** Collected data **
★ ★ ★ ★
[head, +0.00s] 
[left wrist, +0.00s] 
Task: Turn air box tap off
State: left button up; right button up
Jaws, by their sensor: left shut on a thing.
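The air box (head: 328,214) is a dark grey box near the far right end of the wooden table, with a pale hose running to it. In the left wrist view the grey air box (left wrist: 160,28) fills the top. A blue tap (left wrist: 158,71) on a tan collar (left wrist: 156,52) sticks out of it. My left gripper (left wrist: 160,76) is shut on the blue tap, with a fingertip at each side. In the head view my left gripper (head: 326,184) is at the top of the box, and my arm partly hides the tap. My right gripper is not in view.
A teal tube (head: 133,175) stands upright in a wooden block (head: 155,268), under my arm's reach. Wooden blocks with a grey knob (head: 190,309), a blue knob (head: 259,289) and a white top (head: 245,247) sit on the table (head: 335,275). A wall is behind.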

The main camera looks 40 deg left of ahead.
★ ★ ★ ★
** Exercise **
Look above for the line that holds "Jaws, by their sensor: left shut on a thing.", then copy it and each line after it exactly, through the last line of the data.

** Full answer **
Jaws, by their sensor: left shut on a thing.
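The air box (head: 328,214) is a dark grey box near the far right end of the wooden table, with a pale hose running to it. In the left wrist view the grey air box (left wrist: 160,28) fills the top. A blue tap (left wrist: 158,71) on a tan collar (left wrist: 156,52) sticks out of it. My left gripper (left wrist: 160,76) is shut on the blue tap, with a fingertip at each side. In the head view my left gripper (head: 326,184) is at the top of the box, and my arm partly hides the tap. My right gripper is not in view.
A teal tube (head: 133,175) stands upright in a wooden block (head: 155,268), under my arm's reach. Wooden blocks with a grey knob (head: 190,309), a blue knob (head: 259,289) and a white top (head: 245,247) sit on the table (head: 335,275). A wall is behind.

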The main camera looks 40 deg left of ahead.

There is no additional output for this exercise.